Book Review: Crime Travel edited by Barb Goffman


Stars: 5 out of 5
Pros: 15 great short stories crossing time travel with crime fiction
Cons: A couple weren’t completely to my taste, but the rest are so strong it is a minor issue
The Bottom Line:
Time travel and crime
Combine in fun collection
Buy it now.  And now.



Great Short Story Collection to Read Any Time

Ah, there you are.  I’ve been traveling through time looking for you to tell you about a wonderful collection of short stories I have read entitled Crime Travel.  It is the brain child of the book’s editor, Barb Goffman.  She sent a copy of the book into the future for me to read, and I had to come back and tell you all about it.

It is coming out today.  Yes, I know, today is a Sunday.  But what better time to release this book than on International Pretend to be a Time Traveler Day.  I know you are going to ask why that is.  You see, each story in the collection involves time travel and a crime in some form.  We’ve got several stories that involve accidental trips through time with all kinds of devices used to pull our main characters through time.  Others involve someone actually invention a time machine.  The times visited vary, from our present to Shakespeare’s England.  Sometimes, the characters are trying to prevent a crime, other times they are trying to commit one or solve one.  And at other times, they get caught up in events when they accidentally land in another time or place.

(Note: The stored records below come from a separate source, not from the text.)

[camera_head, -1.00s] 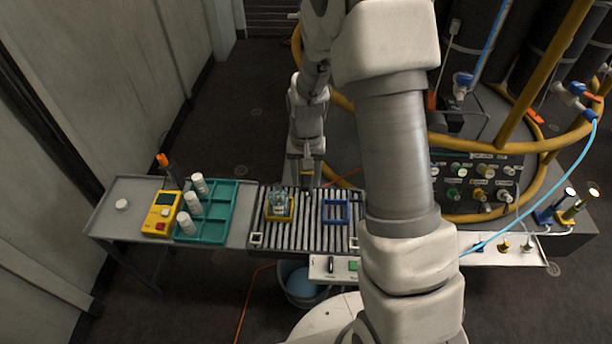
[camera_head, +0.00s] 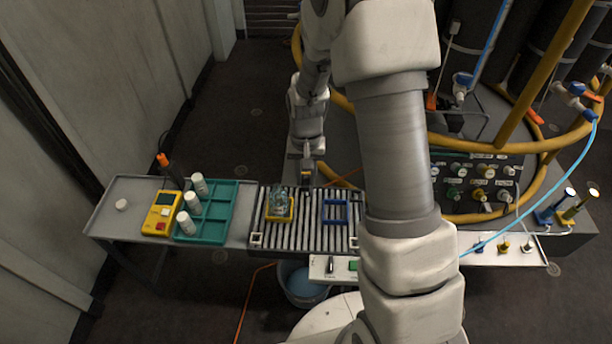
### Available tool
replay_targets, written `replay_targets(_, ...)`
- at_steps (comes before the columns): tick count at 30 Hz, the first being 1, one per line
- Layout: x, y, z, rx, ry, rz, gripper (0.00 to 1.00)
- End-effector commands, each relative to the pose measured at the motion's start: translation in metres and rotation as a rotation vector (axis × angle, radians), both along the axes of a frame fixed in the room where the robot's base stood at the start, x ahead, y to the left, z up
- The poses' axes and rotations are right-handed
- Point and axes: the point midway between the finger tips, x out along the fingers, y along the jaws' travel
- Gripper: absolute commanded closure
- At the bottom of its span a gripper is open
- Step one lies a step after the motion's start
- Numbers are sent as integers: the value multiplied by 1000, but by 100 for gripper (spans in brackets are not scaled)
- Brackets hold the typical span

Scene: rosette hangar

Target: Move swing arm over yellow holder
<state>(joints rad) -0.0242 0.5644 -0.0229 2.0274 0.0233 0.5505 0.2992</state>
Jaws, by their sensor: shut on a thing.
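The yellow holder (camera_head: 291,214) is a small square frame on the roller conveyor, left of its middle, with a clear glass vessel (camera_head: 279,200) standing in it. My gripper (camera_head: 306,184) points down behind the conveyor, to the right of and beyond the yellow holder. It is shut on something that I take for the swing arm; its fingers and the thing are too small to make out. A short yellow-orange bar (camera_head: 346,179) shows right of my gripper and runs behind my arm link; I cannot tell whether it is joined to the held thing.
A blue square holder (camera_head: 335,222) sits on the rollers right of the yellow one. A teal tray (camera_head: 229,206) with white bottles and a yellow device (camera_head: 161,213) lie on the left table. My arm hides the conveyor's right part. A yellow pipe ring (camera_head: 470,149) stands behind.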

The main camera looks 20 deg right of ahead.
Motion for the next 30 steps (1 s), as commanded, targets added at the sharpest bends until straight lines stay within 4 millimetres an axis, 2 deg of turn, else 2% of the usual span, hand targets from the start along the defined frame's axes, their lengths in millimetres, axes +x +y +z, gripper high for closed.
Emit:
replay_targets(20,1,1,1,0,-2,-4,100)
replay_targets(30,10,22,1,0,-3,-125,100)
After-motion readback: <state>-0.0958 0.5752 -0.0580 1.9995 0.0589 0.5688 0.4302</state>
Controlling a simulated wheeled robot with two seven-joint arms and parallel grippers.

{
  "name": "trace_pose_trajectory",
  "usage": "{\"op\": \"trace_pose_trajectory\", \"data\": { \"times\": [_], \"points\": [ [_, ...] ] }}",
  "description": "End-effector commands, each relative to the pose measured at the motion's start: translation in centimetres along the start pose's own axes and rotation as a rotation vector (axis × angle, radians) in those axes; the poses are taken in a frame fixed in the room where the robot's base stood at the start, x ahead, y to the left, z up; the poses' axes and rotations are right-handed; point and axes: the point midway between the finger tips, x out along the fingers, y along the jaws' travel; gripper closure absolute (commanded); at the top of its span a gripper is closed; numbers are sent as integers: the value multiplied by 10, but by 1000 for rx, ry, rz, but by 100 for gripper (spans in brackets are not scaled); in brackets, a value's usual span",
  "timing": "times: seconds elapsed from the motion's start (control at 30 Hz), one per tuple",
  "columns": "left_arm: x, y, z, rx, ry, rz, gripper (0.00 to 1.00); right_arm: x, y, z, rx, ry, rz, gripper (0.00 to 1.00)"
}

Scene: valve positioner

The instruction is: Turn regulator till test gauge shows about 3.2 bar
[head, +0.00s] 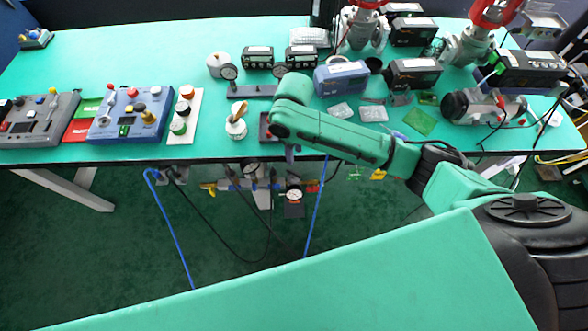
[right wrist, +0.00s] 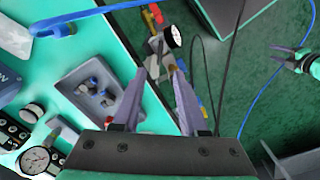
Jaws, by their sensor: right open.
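The regulator and its fittings (head: 250,184) hang below the table's front edge, with yellow and red parts on a pipe.
The table (head: 120,60) carries control boxes (head: 128,115) at left, a blue box (head: 341,77) and red-topped valves (head: 362,30). A grey tray (right wrist: 92,92) with small blue fittings lies beside the gripper. Blue hoses (head: 172,225) and dark cables hang below the edge.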

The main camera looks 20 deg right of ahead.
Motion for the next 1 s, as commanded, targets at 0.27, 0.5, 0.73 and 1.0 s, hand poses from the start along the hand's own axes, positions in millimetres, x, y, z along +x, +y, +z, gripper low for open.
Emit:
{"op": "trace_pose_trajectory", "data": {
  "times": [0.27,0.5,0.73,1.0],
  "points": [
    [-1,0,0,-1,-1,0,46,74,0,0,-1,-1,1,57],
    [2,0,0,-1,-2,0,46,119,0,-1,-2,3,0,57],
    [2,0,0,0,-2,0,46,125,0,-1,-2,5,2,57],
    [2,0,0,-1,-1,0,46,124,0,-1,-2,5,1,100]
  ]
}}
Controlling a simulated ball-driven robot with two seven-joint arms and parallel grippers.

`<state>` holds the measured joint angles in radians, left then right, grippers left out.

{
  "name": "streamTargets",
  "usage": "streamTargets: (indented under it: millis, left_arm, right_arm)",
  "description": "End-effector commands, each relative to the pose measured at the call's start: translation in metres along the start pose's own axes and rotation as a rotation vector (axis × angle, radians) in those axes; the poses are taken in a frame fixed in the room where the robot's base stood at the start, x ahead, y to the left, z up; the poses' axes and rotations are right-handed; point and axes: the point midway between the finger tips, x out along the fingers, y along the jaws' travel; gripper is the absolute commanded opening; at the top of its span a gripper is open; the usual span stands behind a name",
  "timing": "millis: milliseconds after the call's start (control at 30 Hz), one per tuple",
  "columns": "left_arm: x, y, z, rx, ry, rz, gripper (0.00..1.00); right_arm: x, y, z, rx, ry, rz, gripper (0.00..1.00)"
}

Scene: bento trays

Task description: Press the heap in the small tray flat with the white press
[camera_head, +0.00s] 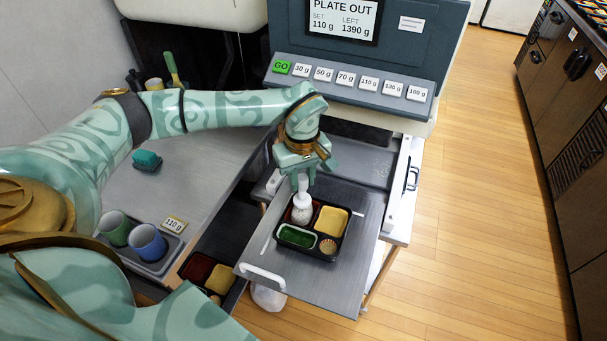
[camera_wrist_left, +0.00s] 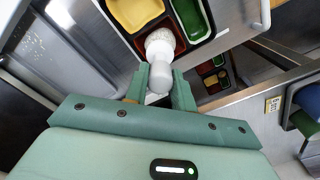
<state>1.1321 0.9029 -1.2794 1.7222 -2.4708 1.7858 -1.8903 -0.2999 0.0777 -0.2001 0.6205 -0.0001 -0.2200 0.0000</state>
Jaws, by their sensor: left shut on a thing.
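The white press (camera_head: 302,187) is upright in my left gripper (camera_head: 302,174), which is shut on its handle above the small tray. In the left wrist view the press (camera_wrist_left: 159,80) sits between the fingers of the left gripper (camera_wrist_left: 159,88). The small black tray (camera_head: 342,244) holds yellow, green and dark red compartments and a small round cup. The press's lower end is over the dark red compartment. A pale, speckled rounded mass shows there; I cannot tell how much is heap and how much is press. My right gripper is not in view.
The tray rests on a grey pull-out shelf (camera_head: 345,283) with a white handle (camera_head: 262,278). A button panel (camera_head: 350,80) stands behind. Another dark tray (camera_head: 208,275) lies lower left. A green cup (camera_head: 115,228) and a blue cup (camera_head: 147,242) stand farther left.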

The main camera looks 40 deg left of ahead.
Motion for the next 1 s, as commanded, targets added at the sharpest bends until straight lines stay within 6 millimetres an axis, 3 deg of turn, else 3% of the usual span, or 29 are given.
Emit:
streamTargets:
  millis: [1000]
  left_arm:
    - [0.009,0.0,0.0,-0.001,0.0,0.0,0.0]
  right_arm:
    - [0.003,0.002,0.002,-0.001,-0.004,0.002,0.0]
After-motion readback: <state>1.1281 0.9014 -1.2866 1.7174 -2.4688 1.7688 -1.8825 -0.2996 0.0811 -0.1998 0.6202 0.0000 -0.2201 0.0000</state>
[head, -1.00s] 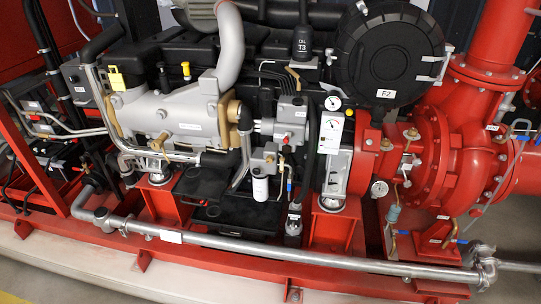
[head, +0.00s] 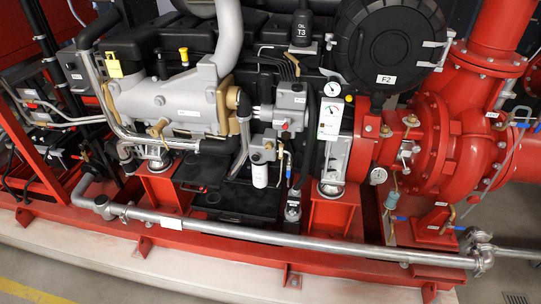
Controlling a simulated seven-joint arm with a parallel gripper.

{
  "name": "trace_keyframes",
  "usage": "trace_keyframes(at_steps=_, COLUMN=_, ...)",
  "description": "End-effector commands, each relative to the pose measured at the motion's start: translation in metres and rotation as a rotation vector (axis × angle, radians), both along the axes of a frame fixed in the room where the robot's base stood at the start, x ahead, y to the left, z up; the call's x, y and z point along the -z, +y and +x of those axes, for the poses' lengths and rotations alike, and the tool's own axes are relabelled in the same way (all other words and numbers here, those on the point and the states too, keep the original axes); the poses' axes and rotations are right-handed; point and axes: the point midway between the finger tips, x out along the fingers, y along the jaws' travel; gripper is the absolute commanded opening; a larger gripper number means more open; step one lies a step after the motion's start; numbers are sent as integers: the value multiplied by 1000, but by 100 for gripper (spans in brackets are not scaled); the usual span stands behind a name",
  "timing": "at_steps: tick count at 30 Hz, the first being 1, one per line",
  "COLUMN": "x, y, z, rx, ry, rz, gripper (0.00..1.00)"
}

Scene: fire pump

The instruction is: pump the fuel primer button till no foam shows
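My gripper is not in view in the head view. A white fuel filter canister (head: 259,174) hangs upright at the middle of the engine, below a small grey filter head (head: 263,149). A grey box-shaped unit (head: 290,108) sits just above and to the right, with a small reddish round part (head: 285,127) on its lower face. I cannot tell for certain which small part is the fuel primer button. No foam can be made out at this size.
A white panel with a gauge (head: 330,118) stands right of the filter. The red pump housing (head: 425,150) fills the right. A long silver pipe (head: 300,240) runs low across the front, above the red base frame. Pale floor (head: 120,285) is clear in front.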

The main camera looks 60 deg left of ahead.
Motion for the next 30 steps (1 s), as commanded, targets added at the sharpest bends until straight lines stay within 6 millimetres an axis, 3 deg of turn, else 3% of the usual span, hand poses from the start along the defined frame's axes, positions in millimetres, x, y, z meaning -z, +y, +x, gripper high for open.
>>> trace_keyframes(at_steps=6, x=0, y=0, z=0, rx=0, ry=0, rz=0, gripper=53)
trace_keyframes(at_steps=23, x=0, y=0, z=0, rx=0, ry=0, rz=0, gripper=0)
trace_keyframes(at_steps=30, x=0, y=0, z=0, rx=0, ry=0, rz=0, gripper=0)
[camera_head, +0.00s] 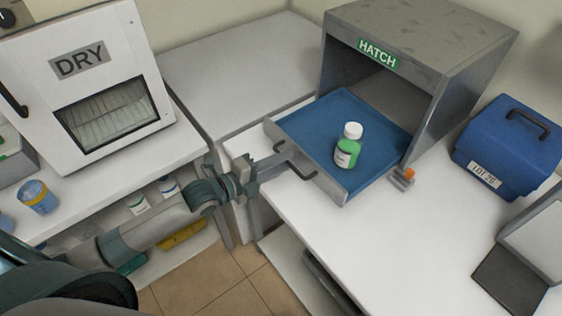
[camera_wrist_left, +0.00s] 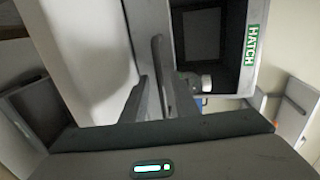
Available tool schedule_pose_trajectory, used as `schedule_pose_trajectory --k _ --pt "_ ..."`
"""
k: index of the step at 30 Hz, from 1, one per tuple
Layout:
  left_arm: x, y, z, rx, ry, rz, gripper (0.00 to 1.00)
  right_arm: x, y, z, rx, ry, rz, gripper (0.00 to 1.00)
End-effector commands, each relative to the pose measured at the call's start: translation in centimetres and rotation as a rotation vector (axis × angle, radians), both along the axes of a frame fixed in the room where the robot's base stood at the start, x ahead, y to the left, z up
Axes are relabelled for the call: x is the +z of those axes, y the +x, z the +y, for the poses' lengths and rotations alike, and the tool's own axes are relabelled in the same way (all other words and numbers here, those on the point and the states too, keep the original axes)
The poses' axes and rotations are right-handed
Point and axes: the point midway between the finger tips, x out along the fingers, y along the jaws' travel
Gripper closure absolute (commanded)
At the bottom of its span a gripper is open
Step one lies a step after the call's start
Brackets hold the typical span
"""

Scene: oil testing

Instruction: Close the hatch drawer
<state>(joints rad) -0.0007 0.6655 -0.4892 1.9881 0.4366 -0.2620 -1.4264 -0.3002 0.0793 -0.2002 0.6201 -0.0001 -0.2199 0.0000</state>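The hatch drawer (camera_head: 300,130) is pulled out of the grey hatch box (camera_head: 460,60). It has a blue bottom, a grey front and a dark handle (camera_head: 297,168). A green bottle with a white cap (camera_head: 348,147) stands upright on it. My left gripper (camera_head: 280,158) is at the drawer's front, beside the handle; I cannot tell whether it touches. My right gripper is not in view.
A blue case (camera_head: 510,145) and a grey device (camera_head: 530,245) stand on the white table right of the drawer. A small orange-and-grey piece (camera_head: 404,177) sits by the drawer's right side. The white DRY cabinet (camera_head: 75,75) is at left. The table front is clear.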

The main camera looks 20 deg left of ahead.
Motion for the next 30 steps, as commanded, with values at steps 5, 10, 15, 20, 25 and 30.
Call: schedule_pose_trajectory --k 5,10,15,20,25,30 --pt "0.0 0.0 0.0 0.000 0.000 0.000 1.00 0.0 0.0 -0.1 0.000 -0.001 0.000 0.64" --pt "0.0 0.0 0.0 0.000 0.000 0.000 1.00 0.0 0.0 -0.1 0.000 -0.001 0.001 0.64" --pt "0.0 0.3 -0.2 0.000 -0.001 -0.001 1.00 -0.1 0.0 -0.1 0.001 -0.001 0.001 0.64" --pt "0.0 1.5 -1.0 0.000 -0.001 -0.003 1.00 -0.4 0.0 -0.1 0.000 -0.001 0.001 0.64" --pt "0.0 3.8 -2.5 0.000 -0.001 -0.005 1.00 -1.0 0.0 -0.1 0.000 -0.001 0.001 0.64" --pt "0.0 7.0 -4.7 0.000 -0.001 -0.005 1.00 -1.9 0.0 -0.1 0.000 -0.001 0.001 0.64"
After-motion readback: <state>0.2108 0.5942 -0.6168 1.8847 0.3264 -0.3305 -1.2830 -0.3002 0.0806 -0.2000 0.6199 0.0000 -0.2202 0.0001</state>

Looking for specific examples?  The collection opens when Jennifer Elliot stumbles upon two time tourists in 2019 Kansas City in Melissa H. Blaine’s “Living on Borrowed Time.”  Korina Moss sends two unlikely friends to a New Jersey Boardwalk in the 1970’s in “On the Boardwalk.”  A security guard takes an elevator ride to the past in Adam Meyer’s “The Fourteenth Floor.”  Two police detectives get a locked room puzzle to make Agatha Christie proud in “And Then There Were Paradoxes” by Cathy Wiley.  And the hard boiled genre meets time travel when James Blakey shares “The Case of the Missing Physicist.”

Now, hear me out.  I enjoy stories where the crime isn’t a murder.  Heck, some of these stories involve capers more than traditional mysteries.  All of these are fun.  But a couple of these stretch the definition of crime pretty thin.

Then again, it’s hard to complain since there are so many good stories in the bunch – including the ones I was talking about above.  A couple weren’t quite to my taste, but I’m sure others will like them.  And most of them are downright fun.  Yes, some of the conventions of time travel are mentioned and then either thrown out of the window or used to the author’s benefit depending on the story.  A few had me laughing while others had me chocking up by the end.  There are a total of fifteen stories here, and they are all different and entertaining.

So you can see why I had to come back from the future to share my thoughts on this collection with you.  I can tell you for sure that if you pick up Crime Travel, you’ll find it is one of your favorite collections of short stories.

And now, I shall return to the future as my work here is done.

NOTE: I received an ARC of this collection.